Set exercise: Exactly the lines from the first line of the records to the line holding "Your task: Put" should be duplicated, and nothing more; pictures stay out.

Data to process:
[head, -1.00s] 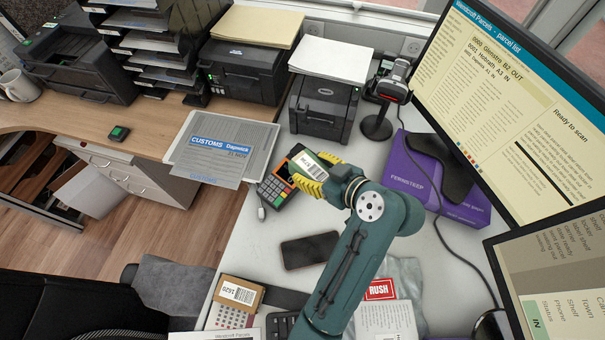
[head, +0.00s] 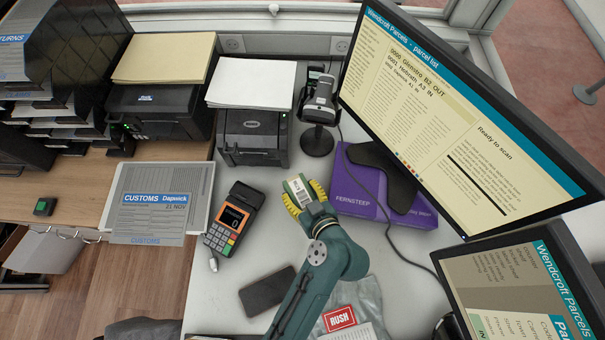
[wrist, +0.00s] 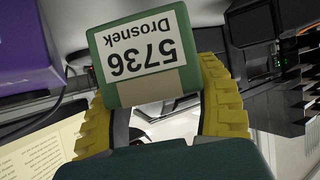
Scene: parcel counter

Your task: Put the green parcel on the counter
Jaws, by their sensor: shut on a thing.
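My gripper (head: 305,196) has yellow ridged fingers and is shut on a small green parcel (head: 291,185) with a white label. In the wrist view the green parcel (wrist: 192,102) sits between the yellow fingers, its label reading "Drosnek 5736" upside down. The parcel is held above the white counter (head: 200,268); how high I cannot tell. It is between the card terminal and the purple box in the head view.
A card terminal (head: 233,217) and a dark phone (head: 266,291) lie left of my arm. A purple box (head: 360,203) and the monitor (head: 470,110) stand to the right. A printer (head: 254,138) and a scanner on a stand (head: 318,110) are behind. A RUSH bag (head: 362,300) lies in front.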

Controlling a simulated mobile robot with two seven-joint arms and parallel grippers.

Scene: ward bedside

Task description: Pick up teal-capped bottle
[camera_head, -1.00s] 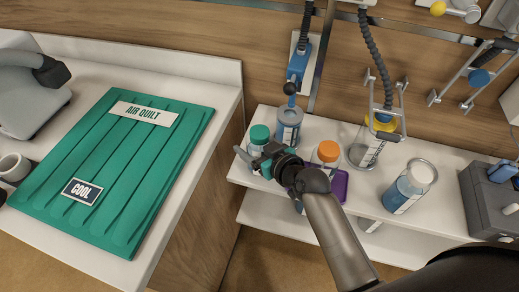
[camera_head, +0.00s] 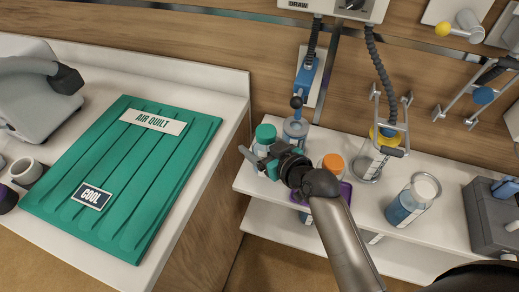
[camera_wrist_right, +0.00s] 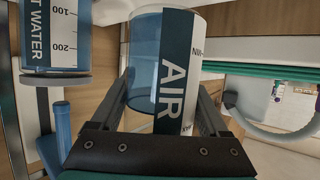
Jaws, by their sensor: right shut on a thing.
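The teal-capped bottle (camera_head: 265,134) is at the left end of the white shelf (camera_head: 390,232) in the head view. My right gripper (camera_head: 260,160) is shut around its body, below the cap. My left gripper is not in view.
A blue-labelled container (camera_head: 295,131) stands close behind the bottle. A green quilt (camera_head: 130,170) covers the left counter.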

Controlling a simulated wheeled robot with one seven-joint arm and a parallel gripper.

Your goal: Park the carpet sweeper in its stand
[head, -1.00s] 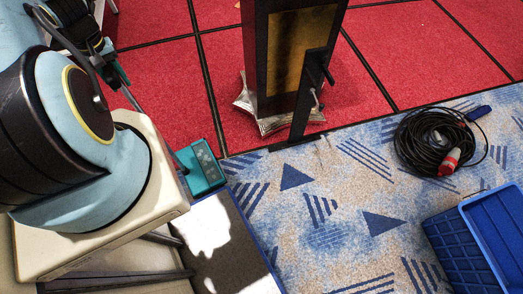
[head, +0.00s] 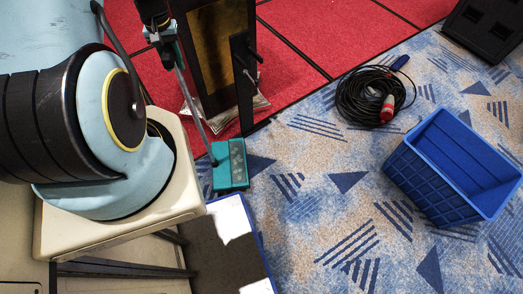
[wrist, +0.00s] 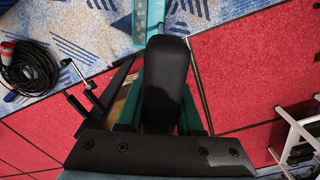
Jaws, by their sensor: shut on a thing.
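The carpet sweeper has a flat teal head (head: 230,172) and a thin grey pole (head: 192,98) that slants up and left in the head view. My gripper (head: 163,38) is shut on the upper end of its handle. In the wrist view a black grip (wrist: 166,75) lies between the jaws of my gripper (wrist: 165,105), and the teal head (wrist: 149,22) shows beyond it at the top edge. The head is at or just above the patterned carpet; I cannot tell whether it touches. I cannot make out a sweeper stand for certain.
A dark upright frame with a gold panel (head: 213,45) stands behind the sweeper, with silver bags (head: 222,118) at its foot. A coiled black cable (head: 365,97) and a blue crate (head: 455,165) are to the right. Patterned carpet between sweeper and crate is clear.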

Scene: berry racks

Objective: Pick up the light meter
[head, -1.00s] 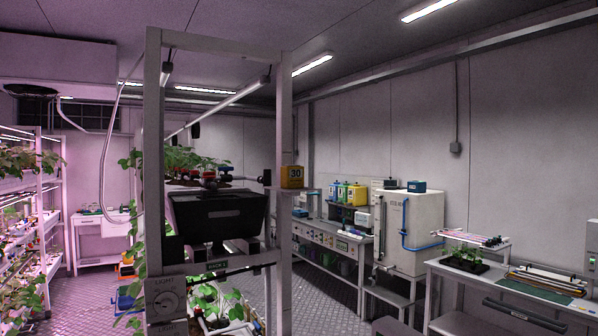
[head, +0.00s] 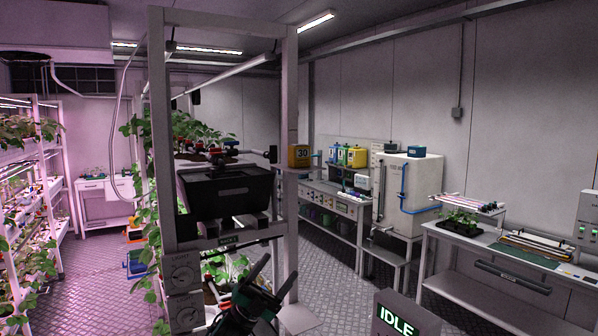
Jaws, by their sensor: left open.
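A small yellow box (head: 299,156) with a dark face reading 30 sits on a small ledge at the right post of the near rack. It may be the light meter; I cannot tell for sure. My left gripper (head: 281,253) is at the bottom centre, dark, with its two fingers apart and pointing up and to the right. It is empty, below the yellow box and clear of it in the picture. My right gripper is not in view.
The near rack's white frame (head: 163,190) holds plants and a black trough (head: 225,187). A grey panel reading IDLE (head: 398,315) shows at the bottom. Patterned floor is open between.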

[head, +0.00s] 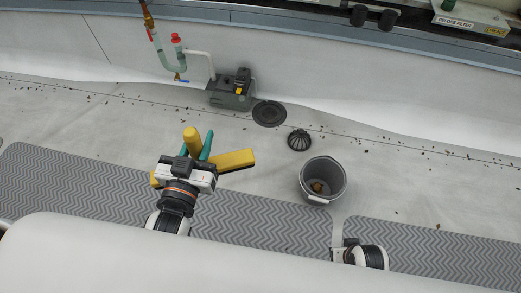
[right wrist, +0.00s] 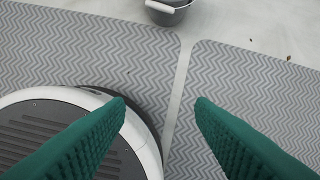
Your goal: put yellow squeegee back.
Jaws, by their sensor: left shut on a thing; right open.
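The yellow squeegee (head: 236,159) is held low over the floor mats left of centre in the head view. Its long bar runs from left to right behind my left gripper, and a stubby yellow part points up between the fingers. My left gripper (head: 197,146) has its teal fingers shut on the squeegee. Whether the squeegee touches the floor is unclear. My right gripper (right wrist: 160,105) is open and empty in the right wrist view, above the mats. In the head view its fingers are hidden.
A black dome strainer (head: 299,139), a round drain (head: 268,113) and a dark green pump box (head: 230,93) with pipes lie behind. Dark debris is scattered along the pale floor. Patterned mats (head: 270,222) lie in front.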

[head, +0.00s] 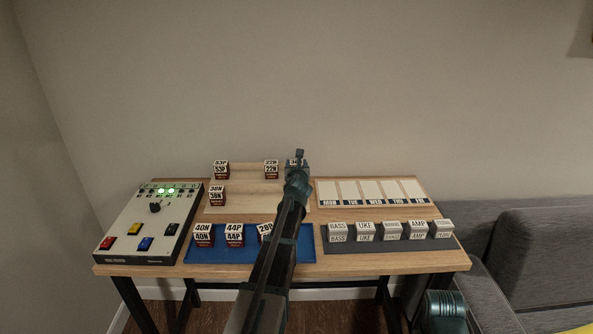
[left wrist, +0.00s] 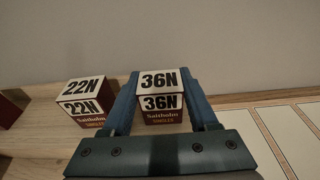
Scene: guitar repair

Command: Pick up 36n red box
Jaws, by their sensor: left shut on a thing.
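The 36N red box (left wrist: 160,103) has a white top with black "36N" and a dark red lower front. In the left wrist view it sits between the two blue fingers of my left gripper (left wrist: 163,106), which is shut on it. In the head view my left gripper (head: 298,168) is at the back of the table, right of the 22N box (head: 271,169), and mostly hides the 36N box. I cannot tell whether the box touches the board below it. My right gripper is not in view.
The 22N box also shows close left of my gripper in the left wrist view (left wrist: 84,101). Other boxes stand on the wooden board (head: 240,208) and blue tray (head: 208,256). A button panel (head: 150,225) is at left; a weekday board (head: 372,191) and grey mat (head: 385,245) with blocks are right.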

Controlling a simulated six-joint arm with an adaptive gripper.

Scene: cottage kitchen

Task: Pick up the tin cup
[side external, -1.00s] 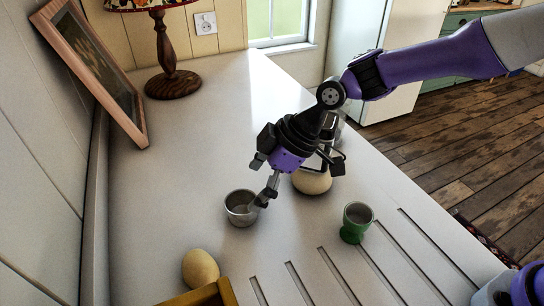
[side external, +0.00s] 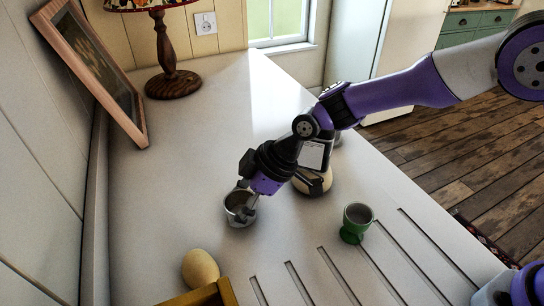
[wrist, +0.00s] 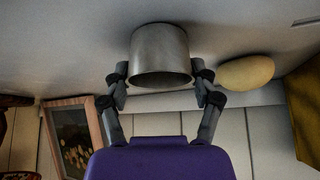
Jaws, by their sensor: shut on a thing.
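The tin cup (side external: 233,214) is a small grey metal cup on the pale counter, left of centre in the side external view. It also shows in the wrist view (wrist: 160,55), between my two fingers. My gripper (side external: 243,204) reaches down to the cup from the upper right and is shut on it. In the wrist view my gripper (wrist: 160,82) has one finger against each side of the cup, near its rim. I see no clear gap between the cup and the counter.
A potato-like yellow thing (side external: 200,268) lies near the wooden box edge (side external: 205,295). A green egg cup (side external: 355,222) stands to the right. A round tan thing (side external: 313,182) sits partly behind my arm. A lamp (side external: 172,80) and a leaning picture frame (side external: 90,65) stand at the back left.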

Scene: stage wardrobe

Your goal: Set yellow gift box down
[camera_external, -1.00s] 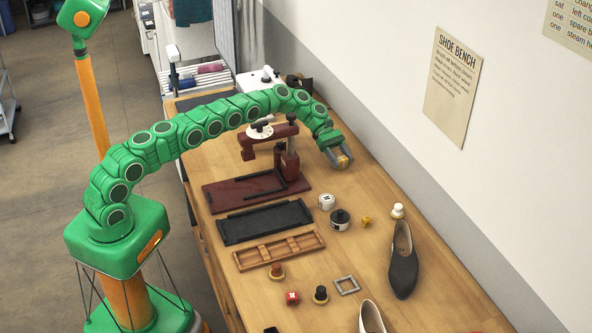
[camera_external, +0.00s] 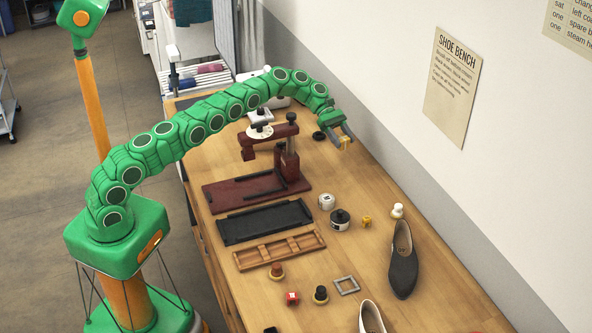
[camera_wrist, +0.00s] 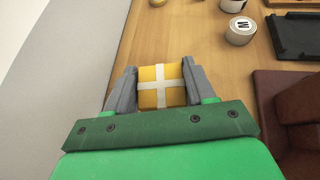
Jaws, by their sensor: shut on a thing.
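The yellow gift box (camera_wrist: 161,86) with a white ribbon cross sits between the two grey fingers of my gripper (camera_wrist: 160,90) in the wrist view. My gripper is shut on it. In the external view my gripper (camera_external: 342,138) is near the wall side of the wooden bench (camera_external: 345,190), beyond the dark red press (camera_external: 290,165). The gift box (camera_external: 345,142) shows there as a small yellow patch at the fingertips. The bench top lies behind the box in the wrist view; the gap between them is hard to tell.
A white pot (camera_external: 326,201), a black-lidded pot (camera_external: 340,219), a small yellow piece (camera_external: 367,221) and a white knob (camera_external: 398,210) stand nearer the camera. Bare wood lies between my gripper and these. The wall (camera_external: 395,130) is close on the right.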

Exercise solution:
[head, -1.00s] 
[head, +0.00s] 
[wrist, +0.00s] 
Scene: parcel counter

Your task: Put the green parcel on the counter

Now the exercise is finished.